Этим условиям отвечал байроновский "Каин", и мы остановились на нем, несмотря на то, что после урока, полученного в пушкинском спектакле, я уже отлично понимал непосильность принимаемой на себя задачи. Но другого выхода не было.
Роли в мистерии Байрона мы распределили частью между старыми артистами, находившимися в Москве, частью между молодежью и даже между сотрудниками театра.
Самую постановку и декорации, за неимением средств, пришлось делать на экономических началах.
Если бы я избрал живописный принцип постановки, то он потребовал бы участия большого художника, так как только подлинный мастер смог бы передать на сцене в красках преддверие Рая, Ад и небесные сферы, которые требовались по пьесе. Это оказалось нам не по средствам, и я избрал другой принцип – архитектурный.

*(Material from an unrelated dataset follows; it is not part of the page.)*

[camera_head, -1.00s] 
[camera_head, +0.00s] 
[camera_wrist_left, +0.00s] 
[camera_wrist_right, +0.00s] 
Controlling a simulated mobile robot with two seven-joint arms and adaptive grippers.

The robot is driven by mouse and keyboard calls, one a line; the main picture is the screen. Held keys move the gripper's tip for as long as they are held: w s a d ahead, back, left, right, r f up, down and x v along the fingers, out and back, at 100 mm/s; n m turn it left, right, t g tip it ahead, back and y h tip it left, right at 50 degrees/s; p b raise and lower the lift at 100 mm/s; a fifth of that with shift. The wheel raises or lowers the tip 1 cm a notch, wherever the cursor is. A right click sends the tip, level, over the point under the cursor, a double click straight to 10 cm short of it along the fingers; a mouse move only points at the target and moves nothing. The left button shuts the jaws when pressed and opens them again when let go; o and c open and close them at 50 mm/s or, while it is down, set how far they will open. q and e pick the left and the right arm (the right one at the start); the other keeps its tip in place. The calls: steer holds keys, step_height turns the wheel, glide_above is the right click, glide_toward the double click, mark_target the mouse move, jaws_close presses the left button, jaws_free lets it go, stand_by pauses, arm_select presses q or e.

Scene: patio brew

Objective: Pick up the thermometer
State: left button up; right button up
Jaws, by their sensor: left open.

Экономия заключалась в том, что для такого замысла потребовалась бы только декорация внутренности собора, приспособленная ко всем актам и картинам. Пусть в этом храме монахи представят нам религиозную мистерию. Толстые колонны собора, по четырем сторонам которых стоят статуи святых; головы чудовищ и гадов, которые сохранились в готике от средневековья; подземелья, катакомбы, могильные плиты, памятники, гробницы пригодились бы для картины Ада, куда по пьесе сходят Люцифер и Каин. Восхождение их по лестнице на высокие хоры храма намекает на полет в надземные сферы.